WRITTEN EXERCISE>
Gather every line below where "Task" appears.

PROVIDED RECORDS>
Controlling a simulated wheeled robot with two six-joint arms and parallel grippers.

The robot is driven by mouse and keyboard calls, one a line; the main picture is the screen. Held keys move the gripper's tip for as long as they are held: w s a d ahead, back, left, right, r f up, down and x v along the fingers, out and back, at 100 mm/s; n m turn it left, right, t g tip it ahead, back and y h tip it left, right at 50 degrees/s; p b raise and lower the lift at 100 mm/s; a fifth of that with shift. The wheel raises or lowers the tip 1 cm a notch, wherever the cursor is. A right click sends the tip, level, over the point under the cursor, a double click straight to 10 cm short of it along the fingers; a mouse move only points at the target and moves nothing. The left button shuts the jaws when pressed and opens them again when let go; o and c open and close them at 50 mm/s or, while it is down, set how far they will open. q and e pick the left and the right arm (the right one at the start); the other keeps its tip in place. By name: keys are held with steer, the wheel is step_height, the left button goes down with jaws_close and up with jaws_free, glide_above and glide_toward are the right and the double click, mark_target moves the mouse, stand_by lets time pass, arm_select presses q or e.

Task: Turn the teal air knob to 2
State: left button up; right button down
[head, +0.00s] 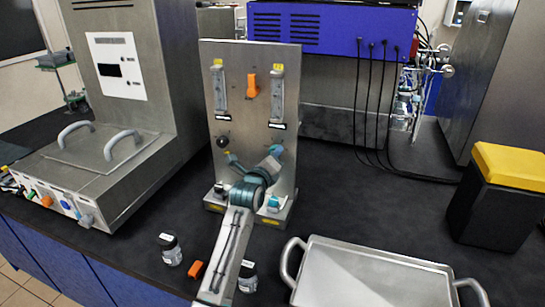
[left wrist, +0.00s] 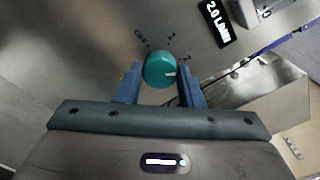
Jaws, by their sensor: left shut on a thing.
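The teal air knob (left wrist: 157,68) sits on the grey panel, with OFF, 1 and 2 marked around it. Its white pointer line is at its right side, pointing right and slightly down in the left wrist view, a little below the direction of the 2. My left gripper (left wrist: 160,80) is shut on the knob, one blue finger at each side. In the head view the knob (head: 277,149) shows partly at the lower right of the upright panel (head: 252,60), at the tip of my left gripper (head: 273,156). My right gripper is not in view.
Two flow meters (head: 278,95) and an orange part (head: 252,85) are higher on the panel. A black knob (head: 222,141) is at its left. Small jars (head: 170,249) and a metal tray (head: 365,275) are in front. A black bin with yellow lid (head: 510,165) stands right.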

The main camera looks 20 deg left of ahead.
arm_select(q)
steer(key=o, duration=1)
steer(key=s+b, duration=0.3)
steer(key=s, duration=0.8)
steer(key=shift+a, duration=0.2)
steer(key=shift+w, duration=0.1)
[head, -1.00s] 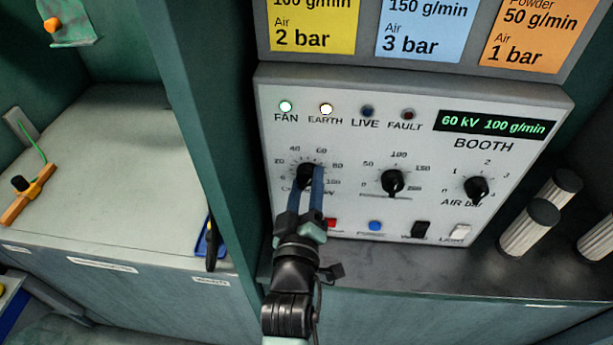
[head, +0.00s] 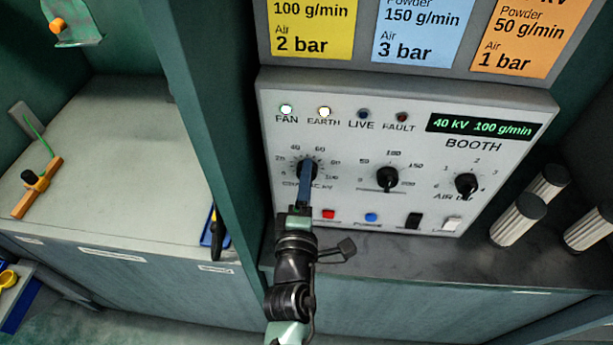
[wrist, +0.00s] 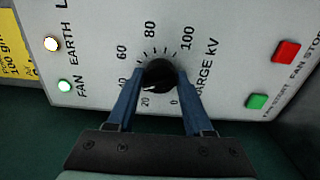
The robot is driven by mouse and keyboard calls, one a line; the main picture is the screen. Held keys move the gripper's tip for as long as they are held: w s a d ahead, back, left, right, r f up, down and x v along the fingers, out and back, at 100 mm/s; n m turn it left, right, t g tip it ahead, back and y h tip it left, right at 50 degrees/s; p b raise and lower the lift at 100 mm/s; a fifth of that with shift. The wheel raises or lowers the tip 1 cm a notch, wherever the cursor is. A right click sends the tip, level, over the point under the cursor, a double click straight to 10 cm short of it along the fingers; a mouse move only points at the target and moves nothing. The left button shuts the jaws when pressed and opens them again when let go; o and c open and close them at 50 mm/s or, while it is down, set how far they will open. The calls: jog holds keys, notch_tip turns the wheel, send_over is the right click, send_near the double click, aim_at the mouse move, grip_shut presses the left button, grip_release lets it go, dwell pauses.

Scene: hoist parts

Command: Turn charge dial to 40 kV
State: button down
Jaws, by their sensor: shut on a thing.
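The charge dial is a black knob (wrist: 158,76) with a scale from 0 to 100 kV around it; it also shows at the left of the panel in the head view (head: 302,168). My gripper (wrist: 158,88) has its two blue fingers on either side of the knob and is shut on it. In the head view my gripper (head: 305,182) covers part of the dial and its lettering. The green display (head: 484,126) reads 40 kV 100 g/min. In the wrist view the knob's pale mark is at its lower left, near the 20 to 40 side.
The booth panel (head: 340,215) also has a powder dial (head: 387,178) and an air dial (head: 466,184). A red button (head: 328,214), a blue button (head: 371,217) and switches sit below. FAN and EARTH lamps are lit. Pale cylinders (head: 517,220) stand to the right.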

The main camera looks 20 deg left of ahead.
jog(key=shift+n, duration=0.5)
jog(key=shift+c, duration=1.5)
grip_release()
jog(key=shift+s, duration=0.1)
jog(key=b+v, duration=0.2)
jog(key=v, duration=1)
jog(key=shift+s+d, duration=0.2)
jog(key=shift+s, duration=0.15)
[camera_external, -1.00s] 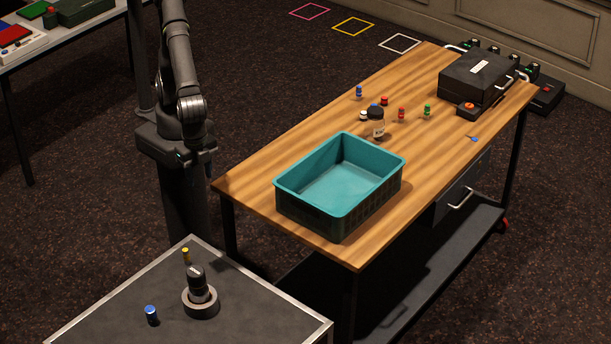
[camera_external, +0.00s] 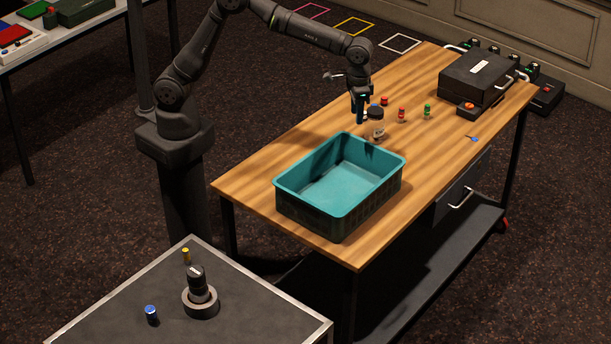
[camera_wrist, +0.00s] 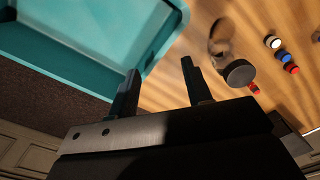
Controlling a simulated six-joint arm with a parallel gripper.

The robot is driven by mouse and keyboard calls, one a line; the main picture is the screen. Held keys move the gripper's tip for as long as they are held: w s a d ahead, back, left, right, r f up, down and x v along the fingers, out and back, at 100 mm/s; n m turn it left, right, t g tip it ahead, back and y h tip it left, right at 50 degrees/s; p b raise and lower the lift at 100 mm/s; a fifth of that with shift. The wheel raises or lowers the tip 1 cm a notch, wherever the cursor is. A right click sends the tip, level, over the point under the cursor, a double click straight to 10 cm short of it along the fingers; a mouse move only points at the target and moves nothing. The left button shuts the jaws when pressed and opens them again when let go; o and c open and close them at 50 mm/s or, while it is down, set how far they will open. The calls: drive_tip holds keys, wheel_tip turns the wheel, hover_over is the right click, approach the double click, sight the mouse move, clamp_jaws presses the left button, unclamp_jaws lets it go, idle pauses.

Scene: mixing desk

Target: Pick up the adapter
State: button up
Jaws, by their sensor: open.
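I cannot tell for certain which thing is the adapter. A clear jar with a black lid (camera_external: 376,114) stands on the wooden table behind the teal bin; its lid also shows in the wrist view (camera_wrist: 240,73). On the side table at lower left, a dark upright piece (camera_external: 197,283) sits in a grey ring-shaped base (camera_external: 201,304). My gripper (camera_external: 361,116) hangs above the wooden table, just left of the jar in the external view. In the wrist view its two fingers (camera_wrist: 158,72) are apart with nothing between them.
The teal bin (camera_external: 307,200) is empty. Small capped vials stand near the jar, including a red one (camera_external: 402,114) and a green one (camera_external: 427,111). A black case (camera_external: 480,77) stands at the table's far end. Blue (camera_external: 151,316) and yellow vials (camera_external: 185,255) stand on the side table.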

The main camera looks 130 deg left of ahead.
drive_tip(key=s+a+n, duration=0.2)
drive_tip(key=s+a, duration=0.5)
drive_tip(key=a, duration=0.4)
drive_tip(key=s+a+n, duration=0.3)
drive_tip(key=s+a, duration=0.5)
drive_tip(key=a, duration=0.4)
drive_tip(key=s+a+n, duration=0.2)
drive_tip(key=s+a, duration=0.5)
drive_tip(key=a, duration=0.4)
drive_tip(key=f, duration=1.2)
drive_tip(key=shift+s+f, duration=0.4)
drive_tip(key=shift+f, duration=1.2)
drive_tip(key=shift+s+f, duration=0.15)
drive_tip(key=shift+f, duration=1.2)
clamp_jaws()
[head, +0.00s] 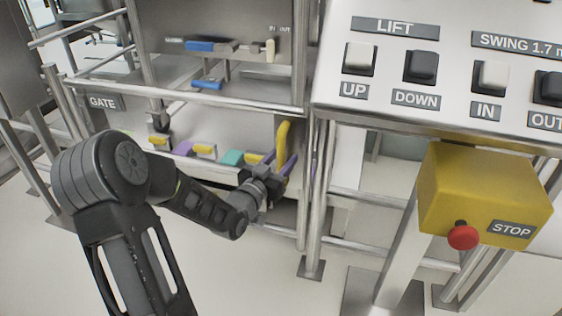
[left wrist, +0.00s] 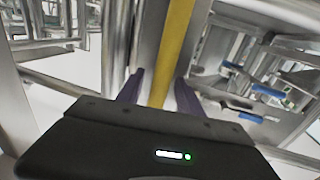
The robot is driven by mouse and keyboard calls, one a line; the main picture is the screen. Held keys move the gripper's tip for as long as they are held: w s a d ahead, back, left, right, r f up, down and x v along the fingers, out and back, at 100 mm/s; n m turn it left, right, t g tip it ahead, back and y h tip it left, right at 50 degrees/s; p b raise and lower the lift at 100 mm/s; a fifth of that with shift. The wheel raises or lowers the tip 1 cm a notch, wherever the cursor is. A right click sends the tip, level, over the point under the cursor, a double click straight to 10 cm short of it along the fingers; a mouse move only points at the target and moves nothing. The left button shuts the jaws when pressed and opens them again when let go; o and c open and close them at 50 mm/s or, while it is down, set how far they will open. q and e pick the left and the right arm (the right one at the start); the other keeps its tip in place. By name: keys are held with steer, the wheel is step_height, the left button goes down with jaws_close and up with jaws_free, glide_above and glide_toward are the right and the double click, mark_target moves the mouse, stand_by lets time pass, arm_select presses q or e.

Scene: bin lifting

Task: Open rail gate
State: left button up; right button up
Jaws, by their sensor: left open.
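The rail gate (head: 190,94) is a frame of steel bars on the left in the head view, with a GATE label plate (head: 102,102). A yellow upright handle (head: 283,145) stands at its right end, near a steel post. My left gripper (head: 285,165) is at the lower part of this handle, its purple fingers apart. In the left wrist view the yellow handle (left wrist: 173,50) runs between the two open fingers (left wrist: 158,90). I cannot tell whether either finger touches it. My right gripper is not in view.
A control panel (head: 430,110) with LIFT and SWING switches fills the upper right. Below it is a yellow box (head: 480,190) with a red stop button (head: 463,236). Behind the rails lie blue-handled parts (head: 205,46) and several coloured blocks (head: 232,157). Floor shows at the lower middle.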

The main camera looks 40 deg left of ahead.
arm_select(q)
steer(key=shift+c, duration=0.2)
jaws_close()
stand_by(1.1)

THE SOLUTION>
Task: Turn the teal air knob to 2
Task: Open rail gate

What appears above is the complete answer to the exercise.